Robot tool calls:
# # #
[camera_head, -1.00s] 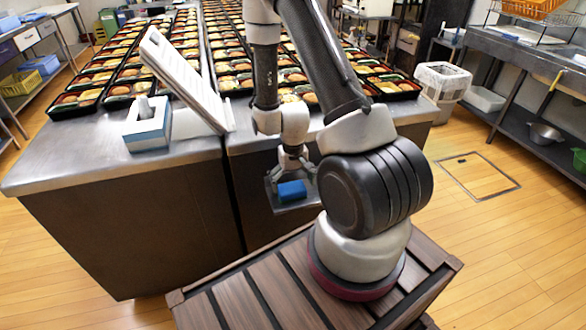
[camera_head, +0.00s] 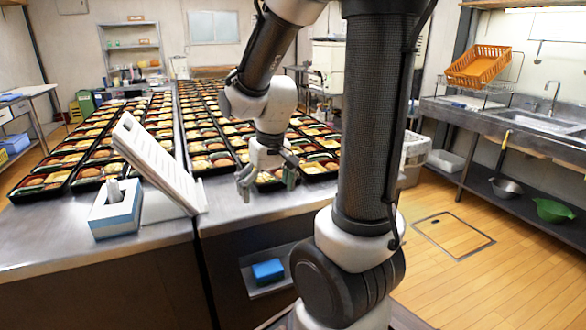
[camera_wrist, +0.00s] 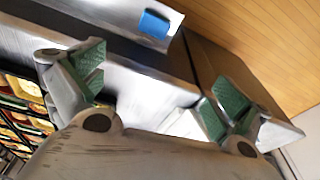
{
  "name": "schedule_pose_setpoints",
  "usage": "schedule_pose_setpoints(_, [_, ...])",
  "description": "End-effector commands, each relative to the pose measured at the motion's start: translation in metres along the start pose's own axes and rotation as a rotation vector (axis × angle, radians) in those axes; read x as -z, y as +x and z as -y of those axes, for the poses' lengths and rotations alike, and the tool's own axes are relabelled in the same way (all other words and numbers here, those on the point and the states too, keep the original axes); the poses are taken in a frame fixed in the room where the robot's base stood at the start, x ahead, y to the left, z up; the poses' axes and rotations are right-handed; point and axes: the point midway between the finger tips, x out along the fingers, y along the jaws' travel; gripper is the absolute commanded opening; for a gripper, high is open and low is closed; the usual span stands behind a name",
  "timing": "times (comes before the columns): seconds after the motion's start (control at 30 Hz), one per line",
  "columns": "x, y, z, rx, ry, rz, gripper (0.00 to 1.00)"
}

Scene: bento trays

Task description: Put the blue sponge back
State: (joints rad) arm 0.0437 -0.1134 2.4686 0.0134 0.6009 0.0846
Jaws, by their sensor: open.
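The blue sponge (camera_head: 268,271) lies on a small metal shelf (camera_head: 285,287) on the front side of the steel counter, below its top. The sponge also shows in the wrist view (camera_wrist: 154,24), beyond my fingers and apart from them. My gripper (camera_head: 264,188) is open and empty, above the counter's front edge and higher than the sponge. Its green-padded fingers are spread wide in the wrist view (camera_wrist: 158,95).
Many filled bento trays (camera_head: 215,160) cover the counter behind my gripper.

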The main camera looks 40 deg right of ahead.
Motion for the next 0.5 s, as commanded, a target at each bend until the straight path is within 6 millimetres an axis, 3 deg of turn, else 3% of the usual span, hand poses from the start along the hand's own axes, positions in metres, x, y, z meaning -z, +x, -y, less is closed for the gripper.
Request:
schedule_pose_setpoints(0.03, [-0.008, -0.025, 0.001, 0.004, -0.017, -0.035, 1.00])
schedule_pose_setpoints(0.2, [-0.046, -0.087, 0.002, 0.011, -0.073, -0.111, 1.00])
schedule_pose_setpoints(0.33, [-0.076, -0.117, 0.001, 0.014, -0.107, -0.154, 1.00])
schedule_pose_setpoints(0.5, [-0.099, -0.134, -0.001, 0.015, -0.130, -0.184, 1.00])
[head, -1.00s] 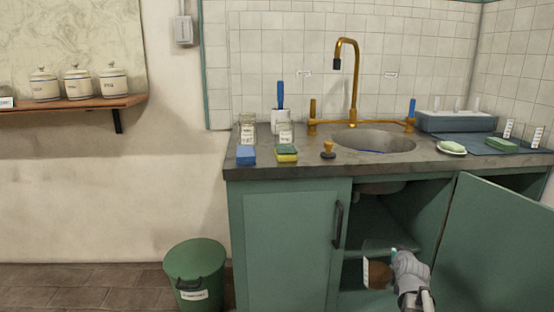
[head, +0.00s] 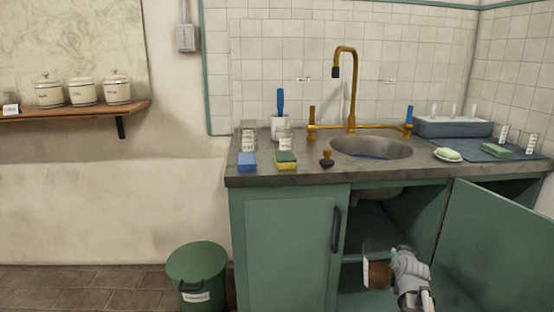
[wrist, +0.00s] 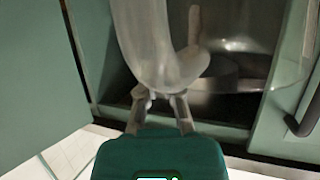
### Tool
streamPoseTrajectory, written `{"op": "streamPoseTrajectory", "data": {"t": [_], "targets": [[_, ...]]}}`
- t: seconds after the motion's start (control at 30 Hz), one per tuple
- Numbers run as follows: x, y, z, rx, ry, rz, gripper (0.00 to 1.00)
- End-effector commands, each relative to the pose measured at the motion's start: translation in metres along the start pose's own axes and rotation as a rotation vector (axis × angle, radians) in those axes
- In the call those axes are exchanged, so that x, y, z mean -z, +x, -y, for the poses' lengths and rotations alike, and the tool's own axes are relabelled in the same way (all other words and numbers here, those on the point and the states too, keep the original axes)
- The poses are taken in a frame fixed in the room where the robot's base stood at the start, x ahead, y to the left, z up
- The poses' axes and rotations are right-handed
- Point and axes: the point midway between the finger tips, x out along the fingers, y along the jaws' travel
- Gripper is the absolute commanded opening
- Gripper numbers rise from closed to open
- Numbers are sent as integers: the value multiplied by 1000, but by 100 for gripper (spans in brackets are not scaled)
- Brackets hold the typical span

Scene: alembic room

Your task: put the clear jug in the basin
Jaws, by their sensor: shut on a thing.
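The clear jug (wrist: 145,40) is see-through and fills the upper middle of the wrist view, with its handle side toward the right. My gripper (wrist: 162,102) is shut on the jug's near end; which part of it the fingers grip is hard to tell. In the head view my gripper (head: 402,256) is at the open cupboard under the counter, and a faint clear outline of the jug (head: 376,249) shows just left of it. The basin (head: 372,147) is a round grey sink set in the counter above, with a thin blue thing inside.
The open cupboard door (head: 495,245) stands right of my gripper, and the closed door (head: 285,250) is left. A brown thing (head: 380,275) is in the cupboard by my gripper. A brass tap (head: 352,90) rises behind the basin. Sponges, jars and a stopper (head: 327,159) stand left of it.

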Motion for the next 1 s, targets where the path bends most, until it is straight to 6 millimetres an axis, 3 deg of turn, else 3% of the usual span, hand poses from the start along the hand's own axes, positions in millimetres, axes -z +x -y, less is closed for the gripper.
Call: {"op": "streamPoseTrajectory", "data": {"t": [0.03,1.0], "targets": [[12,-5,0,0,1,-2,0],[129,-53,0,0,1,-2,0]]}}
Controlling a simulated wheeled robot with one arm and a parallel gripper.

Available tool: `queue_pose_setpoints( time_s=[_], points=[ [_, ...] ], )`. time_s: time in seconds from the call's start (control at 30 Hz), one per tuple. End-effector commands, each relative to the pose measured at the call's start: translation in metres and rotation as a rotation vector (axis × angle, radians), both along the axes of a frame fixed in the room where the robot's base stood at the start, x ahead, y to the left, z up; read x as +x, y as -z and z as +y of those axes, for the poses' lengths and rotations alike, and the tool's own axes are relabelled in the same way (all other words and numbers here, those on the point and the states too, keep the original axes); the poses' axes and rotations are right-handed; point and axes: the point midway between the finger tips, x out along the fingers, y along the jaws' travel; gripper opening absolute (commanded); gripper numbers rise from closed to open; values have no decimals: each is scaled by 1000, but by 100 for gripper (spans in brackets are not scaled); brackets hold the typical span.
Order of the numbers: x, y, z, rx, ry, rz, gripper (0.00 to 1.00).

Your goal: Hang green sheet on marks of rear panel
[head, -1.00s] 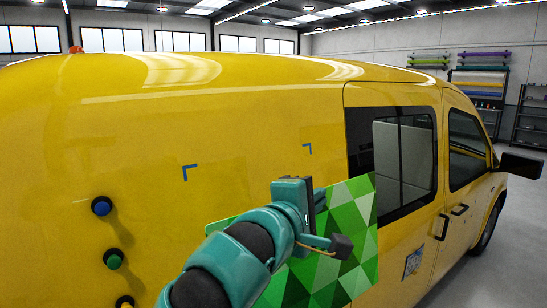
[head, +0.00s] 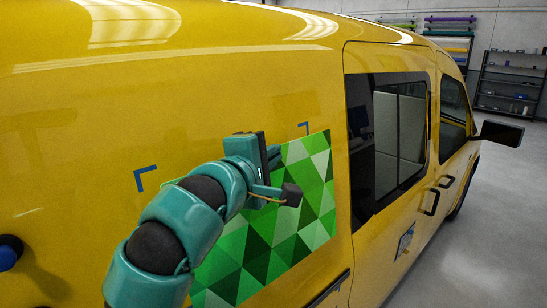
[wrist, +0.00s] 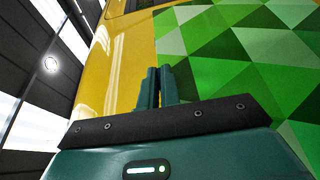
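The green sheet (head: 300,225), patterned in light and dark green triangles, is in front of the yellow rear panel (head: 80,130) of the van. It also fills the right of the wrist view (wrist: 240,60). My gripper (head: 268,152) is at its top edge, with the two fingers (wrist: 155,88) close together on that edge. Two blue corner marks are on the panel: the left mark (head: 141,179) and the right mark (head: 304,127). The sheet's top edge lies slightly below the marks, its top right corner right of the right mark. My arm hides its left part. I cannot tell whether it touches the panel.
A round blue knob (head: 9,252) sticks out from the panel at the far left. The van's dark side window (head: 395,130), door handles (head: 432,202) and side mirror (head: 500,133) are to the right. Shelves (head: 508,85) stand at the back wall, with open floor before them.

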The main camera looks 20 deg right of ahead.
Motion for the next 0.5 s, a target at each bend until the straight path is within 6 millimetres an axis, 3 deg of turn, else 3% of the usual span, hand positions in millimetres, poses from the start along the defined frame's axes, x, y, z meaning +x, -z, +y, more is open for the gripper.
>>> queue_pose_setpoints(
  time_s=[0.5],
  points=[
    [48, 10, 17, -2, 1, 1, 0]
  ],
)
# # #
What to work on:
Reproduce every line of the listing above in which the string "hold" appears.

Complete response:
- Brackets hold the typical span
Available tool: `queue_pose_setpoints( time_s=[_], points=[ [_, ...] ], )`. time_s: time in seconds from the call's start (control at 30 Hz), one per tuple. End-effector commands, each relative to the pose measured at the call's start: translation in metres and rotation as a rotation vector (axis × angle, radians), both along the axes of a frame fixed in the room where the robot's base stood at the start, x ahead, y to the left, z up; read x as +x, y as -z and z as +y of those axes, for the poses' lengths and rotations alike, and the tool's own axes are relabelled in the same way (all other words and numbers here, those on the point and the states too, keep the original axes); the poses' axes and rotations are right-handed; point and axes: the point midway between the finger tips, x out along the fingers, y along the jaws' travel; gripper opening absolute (commanded); gripper numbers rise from closed to open; values have no decimals: each is scaled by 1000, but by 100 for gripper (spans in brackets are not scaled); brackets hold the typical span.

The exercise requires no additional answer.